◆ Your goal: Wherever a line below holds the word "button", copy that line.

◆ Data section:
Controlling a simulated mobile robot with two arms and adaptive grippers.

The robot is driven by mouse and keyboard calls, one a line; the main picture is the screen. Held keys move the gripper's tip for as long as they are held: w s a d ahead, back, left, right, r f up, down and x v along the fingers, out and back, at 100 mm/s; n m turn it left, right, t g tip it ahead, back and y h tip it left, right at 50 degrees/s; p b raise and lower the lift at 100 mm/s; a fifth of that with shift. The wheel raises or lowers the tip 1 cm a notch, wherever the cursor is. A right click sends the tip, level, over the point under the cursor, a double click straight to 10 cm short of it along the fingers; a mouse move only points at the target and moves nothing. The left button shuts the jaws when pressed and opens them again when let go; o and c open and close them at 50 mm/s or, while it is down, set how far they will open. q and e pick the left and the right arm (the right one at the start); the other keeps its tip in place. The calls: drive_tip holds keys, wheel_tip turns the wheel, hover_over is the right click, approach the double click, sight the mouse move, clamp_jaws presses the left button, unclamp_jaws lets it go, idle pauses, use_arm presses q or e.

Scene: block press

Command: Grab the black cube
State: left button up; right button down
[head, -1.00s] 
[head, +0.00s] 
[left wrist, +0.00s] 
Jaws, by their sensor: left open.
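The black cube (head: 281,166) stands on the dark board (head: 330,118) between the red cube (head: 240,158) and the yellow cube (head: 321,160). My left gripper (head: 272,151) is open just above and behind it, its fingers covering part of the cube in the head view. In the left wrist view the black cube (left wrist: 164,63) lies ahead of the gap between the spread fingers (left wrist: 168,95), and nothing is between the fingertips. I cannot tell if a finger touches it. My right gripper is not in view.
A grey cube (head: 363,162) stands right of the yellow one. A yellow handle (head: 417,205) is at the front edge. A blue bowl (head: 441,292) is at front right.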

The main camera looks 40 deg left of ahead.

◆ Result below:
The robot is driven by mouse and keyboard calls, one a line; the main picture is the screen. Held keys move the gripper's tip for as long as they are held: w s a d ahead, back, left, right, r f up, down and x v along the fingers, out and back, at 100 mm/s; n m turn it left, right, t g tip it ahead, back and y h tip it left, right at 50 degrees/s; p b raise and lower the lift at 100 mm/s; a fifth of that with shift. The wheel raises or lowers the tip 1 cm a notch, wherever the cursor is. A right click sends the tip, level, over the point under the cursor, a double click straight to 10 cm short of it along the fingers; a mouse move only points at the target and moves nothing. The left button shuts the jaws when pressed and opens them again when let go; o and c open and close them at 50 mm/s or, while it is down, set how far they will open. q and e pick the left and the right arm (the right one at the start); the other keeps its tip in place. The calls: drive_tip holds keys, wheel_tip turns the wheel, hover_over is the right click, approach the double click, sight the mouse move, clamp_jaws presses the left button, unclamp_jaws lets it go, idle pauses, use_arm presses q or e.
State: left button up; right button down

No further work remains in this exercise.